Mr. Nouvel is best known for technologically refined architecture that distorts the way we perceive the world around us. His 1994 Cartier Foundation building on Boulevard Raspail is a hypnotic reworking of the conventional glass box, a play of transparent and reflective surfaces that dissolves into the city around it.
At Quai Branly, however, Mr. Nouvel did not want to impose Western technological values on a building devoted to non-Western art. Nor did he want to create a parody of tribal architecture.
"The building could not be an affirmation of the triumph of Western architecture," he said, gazing down on his creation from the top of the Eiffel Tower on a recent afternoon. "If you understand the rules," he said, the mystery is lost.
It's a nutty idea. Without rules, how does an architect begin? Mr. Nouvel got started by observing his context. The museum rises from a 19-acre site anchored at its east end by a row of grand 19th-century apartment buildings. Their uniform facades represent the rationally ordered Paris of Baron Haussmann, who carved out the city's broad boulevards. Haussmann's efforts were seen as a way of cleansing the old city of its medieval squalor. But the aim was also to isolate the other: the downtrodden urban populace, among whom radical ideas festered.
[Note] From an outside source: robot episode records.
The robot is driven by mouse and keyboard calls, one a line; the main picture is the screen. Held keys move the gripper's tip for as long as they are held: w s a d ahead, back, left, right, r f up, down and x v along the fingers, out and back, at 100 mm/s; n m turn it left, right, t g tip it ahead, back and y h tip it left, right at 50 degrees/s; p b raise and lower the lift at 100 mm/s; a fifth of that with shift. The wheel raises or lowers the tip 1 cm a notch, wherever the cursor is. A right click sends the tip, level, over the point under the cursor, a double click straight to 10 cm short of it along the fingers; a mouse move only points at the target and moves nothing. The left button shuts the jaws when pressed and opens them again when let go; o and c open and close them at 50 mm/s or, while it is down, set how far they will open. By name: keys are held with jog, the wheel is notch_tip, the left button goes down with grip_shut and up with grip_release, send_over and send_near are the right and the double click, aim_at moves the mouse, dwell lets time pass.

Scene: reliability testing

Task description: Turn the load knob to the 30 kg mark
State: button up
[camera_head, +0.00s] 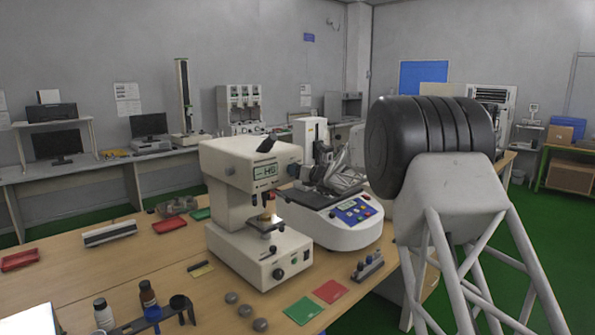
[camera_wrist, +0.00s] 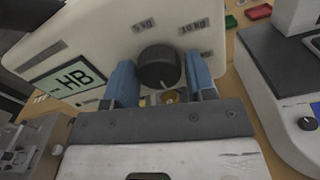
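The load knob (camera_wrist: 156,64) is a round black dial on the side of the cream hardness tester (camera_head: 228,180). A short pale line shows near its lower edge in the wrist view. A small gap shows at the right finger; the left finger looks close to the knob.
A white machine with a blue keypad (camera_head: 352,211) stands right of the tester, below my gripper. The bench left of the tester has bare room.

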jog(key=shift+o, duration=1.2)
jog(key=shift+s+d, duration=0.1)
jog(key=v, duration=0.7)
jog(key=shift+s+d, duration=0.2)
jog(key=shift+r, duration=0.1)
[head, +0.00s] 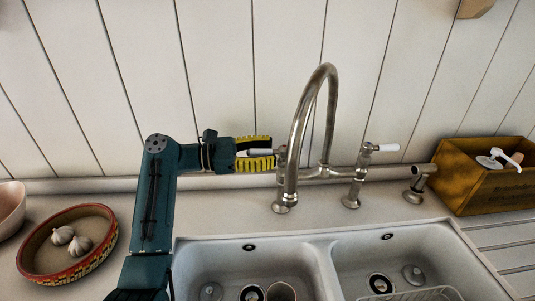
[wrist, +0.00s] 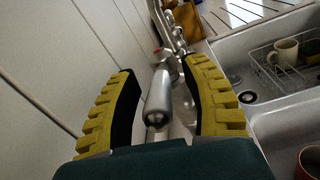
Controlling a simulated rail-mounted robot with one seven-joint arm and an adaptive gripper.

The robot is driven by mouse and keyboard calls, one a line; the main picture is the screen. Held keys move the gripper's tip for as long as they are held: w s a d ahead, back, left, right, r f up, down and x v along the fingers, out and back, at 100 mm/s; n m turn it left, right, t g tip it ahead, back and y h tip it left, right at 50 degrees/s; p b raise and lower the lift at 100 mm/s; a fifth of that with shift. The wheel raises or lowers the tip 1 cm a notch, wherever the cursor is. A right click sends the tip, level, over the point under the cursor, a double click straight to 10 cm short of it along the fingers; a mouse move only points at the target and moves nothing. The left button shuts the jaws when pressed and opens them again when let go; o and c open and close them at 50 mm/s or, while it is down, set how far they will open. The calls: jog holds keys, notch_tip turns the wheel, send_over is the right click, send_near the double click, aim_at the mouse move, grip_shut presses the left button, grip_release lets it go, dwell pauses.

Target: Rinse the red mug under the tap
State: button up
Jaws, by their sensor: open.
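The steel tap (head: 328,95) arches over the double sink. My gripper (head: 262,152) is at its left side, level with the left lever. In the wrist view the pale lever handle (wrist: 158,98) lies between the yellow-padded fingers, which are apart; I cannot tell whether either touches it. The red mug (wrist: 309,162) is cut off at the wrist view's lower right corner. In the head view a mug (head: 281,292) stands in the left basin, cut off by the bottom edge. I see no water running from the spout.
A wire rack (head: 418,294) sits in the right basin, with a cream mug (wrist: 286,50). A garlic bowl (head: 68,243) is on the left counter. A wooden box (head: 482,178) stands at right. The plank wall (head: 225,60) is close behind my gripper.

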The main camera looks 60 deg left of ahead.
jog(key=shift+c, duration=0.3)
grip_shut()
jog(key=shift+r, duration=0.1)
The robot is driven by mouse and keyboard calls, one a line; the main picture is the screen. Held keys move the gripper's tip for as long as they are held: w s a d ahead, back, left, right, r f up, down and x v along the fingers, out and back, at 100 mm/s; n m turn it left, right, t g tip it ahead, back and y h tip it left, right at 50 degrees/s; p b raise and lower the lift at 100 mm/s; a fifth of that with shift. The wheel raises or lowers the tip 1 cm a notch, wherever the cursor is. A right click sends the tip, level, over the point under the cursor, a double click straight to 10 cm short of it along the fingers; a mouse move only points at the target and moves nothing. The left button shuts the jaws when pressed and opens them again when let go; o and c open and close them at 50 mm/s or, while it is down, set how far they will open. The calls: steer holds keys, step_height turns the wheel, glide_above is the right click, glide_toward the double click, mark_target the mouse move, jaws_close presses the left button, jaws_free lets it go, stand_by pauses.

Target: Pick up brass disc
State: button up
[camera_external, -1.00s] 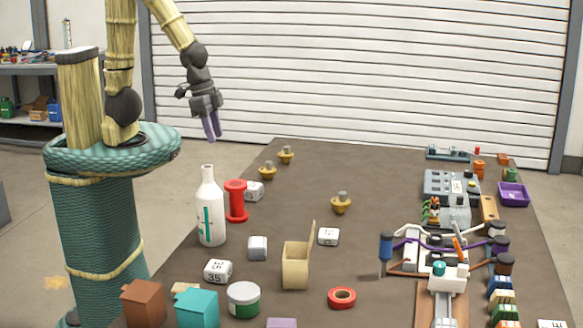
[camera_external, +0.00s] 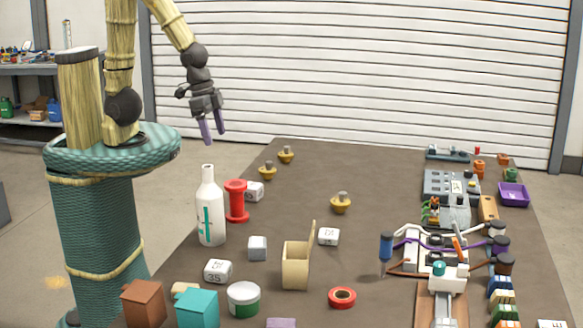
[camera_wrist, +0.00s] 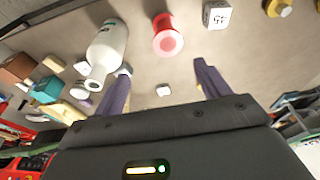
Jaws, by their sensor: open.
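Three brass discs with grey knobs stand on the brown table in the external view: one at the far back (camera_external: 286,155), one just in front of it (camera_external: 267,171), and one near the middle (camera_external: 341,203). In the wrist view a yellow brass piece (camera_wrist: 278,7) shows at the top right edge, partly cut off. My gripper (camera_external: 212,132) is open and empty, raised in the air to the left of the discs, with its purple fingers pointing down and apart. The fingers also show in the wrist view (camera_wrist: 162,90), with no disc between them.
A white bottle (camera_external: 210,208) and a red spool (camera_external: 236,201) stand at the table's left edge, below my gripper. White cubes, an open tan box (camera_external: 296,265) and a red ring (camera_external: 342,298) are in front. Pump equipment (camera_external: 450,200) fills the right side. The back middle is clear.

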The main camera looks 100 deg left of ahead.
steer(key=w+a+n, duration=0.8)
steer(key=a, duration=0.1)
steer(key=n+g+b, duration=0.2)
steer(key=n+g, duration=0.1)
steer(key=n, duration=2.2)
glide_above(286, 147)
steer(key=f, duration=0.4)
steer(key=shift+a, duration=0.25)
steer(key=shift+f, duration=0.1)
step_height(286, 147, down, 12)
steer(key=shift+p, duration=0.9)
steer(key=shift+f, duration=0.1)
To Mr. Nouvel this is not dead history, as recent rioting by immigrants on Paris's outskirts has shown. Thumbing his nose at Haussmann, he offers an anarchic collection of motley structures that spill out over the garden. The main body of the museum, propped up on thick columns, extends through the center of the lush space. An enormous curved glass wall shields the garden from cars roaring by along the Seine. Two small buildings — one for artists' studios, another for administrative offices — protrude from the ends of the Haussmann apartments.
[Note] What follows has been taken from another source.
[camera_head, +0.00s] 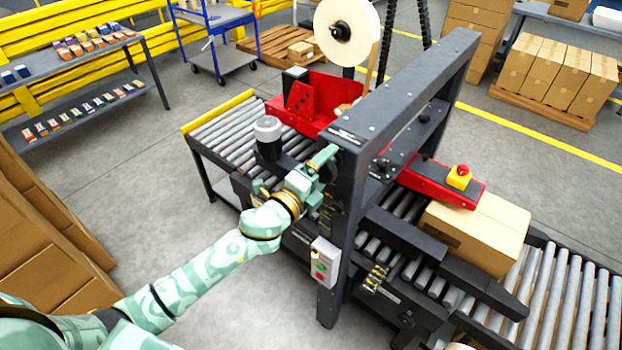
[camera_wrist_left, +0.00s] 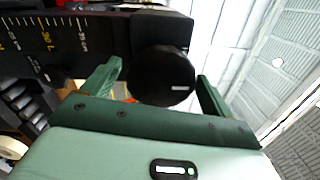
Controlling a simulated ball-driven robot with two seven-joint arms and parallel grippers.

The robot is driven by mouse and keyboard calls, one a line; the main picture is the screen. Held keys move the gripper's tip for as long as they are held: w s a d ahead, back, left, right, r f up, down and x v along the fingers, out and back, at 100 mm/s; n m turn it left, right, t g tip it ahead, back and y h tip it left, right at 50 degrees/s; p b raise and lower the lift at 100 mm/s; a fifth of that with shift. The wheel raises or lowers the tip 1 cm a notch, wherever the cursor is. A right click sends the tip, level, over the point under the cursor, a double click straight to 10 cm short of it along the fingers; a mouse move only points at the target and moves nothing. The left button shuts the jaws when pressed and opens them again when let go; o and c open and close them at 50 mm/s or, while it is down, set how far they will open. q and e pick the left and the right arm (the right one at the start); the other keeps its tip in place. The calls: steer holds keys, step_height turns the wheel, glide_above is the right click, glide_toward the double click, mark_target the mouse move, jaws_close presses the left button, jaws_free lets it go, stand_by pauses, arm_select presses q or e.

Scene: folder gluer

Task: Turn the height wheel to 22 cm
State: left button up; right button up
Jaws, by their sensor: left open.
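The height wheel is a black round knob (camera_wrist_left: 160,78) with a small white mark, at the centre of the left wrist view. My left gripper (camera_wrist_left: 160,72) is open, with one green finger on each side of the knob. There are gaps beside the knob, and I cannot tell whether either finger touches it. A black scale (camera_wrist_left: 62,38) with white and yellow ticks lies left of the knob; its reading is too unclear to tell. In the head view my left gripper (camera_head: 326,172) is at the side of the machine's black frame (camera_head: 350,190) and hides the wheel. My right gripper is not seen.
A carton (camera_head: 478,232) lies on the rollers under a red arm with an emergency stop (camera_head: 459,177). A grey-topped black cylinder (camera_head: 268,135) stands left of the gripper.

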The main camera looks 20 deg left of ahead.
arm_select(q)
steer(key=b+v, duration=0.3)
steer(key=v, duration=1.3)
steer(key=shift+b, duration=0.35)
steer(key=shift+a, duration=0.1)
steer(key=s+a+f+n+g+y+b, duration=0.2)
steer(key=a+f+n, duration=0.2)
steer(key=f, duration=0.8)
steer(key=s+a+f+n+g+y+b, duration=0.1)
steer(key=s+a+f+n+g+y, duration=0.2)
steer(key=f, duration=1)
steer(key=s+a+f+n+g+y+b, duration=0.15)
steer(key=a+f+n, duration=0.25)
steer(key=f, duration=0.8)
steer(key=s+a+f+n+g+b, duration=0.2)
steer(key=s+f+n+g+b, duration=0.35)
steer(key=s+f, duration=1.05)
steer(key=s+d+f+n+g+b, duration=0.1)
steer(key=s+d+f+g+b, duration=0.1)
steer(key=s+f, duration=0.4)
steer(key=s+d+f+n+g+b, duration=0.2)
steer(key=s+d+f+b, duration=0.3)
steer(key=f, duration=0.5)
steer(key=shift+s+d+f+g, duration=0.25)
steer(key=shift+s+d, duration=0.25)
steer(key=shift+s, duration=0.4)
The studied casualness is dumbfounding at first. The forms seem carelessly patched together. A cylindrical lobby and temporary gallery tucked under the main building seem squashed under the weight; the connection between the gallery buildings and the offices — a few small bridges — looks flimsy.
What's more, each facade is different, as if the architect couldn't stop fussing with his design. On one side of the building are rust-colored louvered brises-soleil. On the other, a row of colorful boxes projects out over the garden.
Some will attack the project as yet another example of a self-indulgent architect run amok. Others will take issue with the handicraft quality of some of the structures and the use of childlike colors, which raise touchy questions about how we portray non-Western cultures.
Yet as you explore the buildings, it is clear that a vibrant imagination is at work. The main gallery building atop the columns, loosely inspired by Le Corbusier's 1952 Unité d'Habitation housing block in Marseille, suggests a ship drifting through the city. Yet the exterior is made intentionally crude by the rust-colored blinds and colored boxes.
The atelier structure seems like a simple Modernist glass box at first glance, yet a subtle pattern, reminiscent of aboriginal artwork, can be discerned on the building's facade. Inside a number of aboriginal artists have painted the ceilings in bold, swirling patterns that are illuminated by night so that they are visible from the street.
By contrast, the exterior of the administration building is swallowed up by a vertical carpet of exotic plants punctured by big windows. On some stories, the plants invade the building, crawling down the interior walls. ("When you put in little flowers, people are happy," Mr. Nouvel said of his design.)
Taken as a whole, the museum evokes an abandoned city, sprinkled with French Modernist landmarks, that has been taken over and transformed into a wondrous collage.
The approach to the galleries rewards patience. From the lobby visitors climb a long, spiraling ramp around one side of a towering glass silo housing hundreds of musical instruments. The ramp then doubles back, crossing the temporary gallery space before reaching a corridor that leads to the main galleries.
The journey is perverse yet also magical. Enclosed behind glass, the instruments are like exotic birds perched just outside of reach. As the ramp rises, and the silo is left behind, you feel as if you are being lifted up into the air.
The final payoff is in the main galleries, a cavernous, 650-foot-long hall. Two parallel leather-clad barriers embedded with benches and video screens weave down the middle. Mezzanine platforms at either end offer sweeping views of the exhibits.
The effect is of an informal warehouse packed with unexpected treasures. Bathed in an inky light, the artworks are in towering glass cabinets whose edges seem to fade into the darkness. At times the transparency allows you to view rows of artworks all at once that virtually float in the vastness of the space.
This project certainly won't satisfy everyone. But should it? Mr. Nouvel did not set out to pay homage to history, be it Modernist, neo-Classical or otherwise. His message is that the old system doesn't work: let's invent a new one.
In that sense the Musée du Quai Branly is part of a historical continuum, linked to the Pompidou and to Charles Garnier's Paris Opera in the way it melds social and visual experiences in a joyful promenade. Mr. Nouvel's design is an act of dissent that forces us to feel the world again.